### INFORMATION PROVIDED
^^^^^^^^^^^^^^^^

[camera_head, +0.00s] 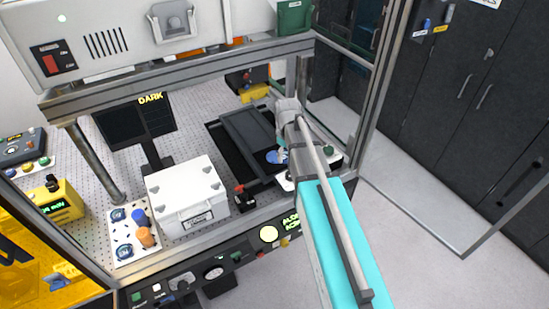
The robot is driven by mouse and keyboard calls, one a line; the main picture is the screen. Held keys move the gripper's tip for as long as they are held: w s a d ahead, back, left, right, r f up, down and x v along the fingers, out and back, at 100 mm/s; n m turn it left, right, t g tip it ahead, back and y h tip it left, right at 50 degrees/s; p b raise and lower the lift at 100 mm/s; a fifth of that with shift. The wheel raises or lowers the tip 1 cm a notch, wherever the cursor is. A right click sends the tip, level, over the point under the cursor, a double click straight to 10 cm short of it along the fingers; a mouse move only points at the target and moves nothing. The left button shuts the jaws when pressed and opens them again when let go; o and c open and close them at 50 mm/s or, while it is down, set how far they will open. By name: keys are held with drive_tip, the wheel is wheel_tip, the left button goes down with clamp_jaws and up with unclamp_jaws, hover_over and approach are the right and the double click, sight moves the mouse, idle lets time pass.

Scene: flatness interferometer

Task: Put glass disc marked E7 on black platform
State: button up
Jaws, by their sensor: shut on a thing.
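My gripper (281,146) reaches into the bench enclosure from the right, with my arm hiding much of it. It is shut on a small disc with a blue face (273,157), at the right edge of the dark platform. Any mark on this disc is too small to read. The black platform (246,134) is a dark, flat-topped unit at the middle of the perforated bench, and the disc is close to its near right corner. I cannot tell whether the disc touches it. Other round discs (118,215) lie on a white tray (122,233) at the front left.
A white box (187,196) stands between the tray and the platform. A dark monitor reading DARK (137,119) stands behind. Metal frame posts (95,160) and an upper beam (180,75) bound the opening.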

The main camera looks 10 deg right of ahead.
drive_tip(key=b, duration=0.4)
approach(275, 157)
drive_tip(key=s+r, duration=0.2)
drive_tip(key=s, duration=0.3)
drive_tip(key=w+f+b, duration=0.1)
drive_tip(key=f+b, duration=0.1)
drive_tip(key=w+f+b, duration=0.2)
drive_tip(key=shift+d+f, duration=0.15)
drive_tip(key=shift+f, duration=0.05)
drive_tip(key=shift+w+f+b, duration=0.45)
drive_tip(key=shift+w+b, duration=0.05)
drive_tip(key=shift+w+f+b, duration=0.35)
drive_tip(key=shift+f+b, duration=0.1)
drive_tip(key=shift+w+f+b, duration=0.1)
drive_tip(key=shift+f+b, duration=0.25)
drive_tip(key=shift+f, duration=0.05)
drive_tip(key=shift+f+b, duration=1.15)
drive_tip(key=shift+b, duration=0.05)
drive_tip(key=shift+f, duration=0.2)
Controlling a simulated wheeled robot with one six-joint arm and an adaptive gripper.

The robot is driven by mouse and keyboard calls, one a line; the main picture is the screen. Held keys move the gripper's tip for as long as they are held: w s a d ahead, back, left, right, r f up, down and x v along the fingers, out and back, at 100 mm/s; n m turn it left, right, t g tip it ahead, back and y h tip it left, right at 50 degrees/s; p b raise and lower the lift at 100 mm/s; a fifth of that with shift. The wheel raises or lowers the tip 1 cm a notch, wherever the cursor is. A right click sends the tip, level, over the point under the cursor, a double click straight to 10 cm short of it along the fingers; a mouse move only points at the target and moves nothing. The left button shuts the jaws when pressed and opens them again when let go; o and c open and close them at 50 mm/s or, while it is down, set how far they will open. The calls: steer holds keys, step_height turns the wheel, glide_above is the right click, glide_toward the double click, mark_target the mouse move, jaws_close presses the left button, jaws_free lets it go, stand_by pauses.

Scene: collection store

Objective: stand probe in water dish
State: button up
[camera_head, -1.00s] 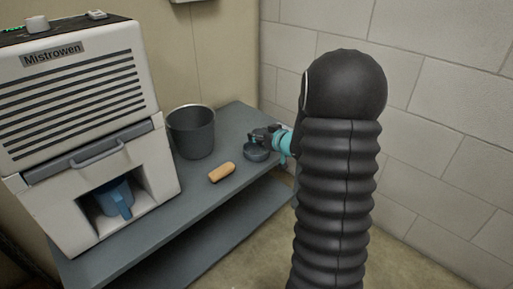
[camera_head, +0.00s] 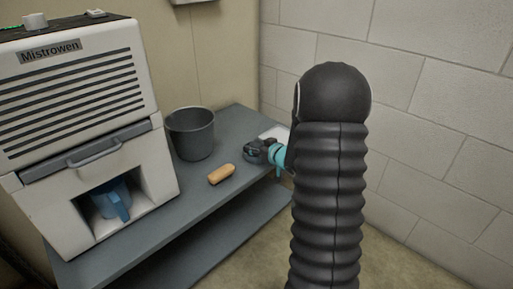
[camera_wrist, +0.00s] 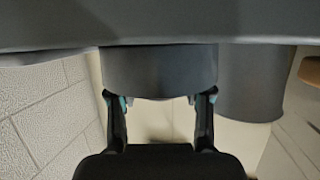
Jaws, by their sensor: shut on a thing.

^^^^^^^^^^^^^^^^

### REQUIRED TASK
What is the number of lines above that hold the string "Scene"? Answer with that number alone.

### ANSWER IN FULL
2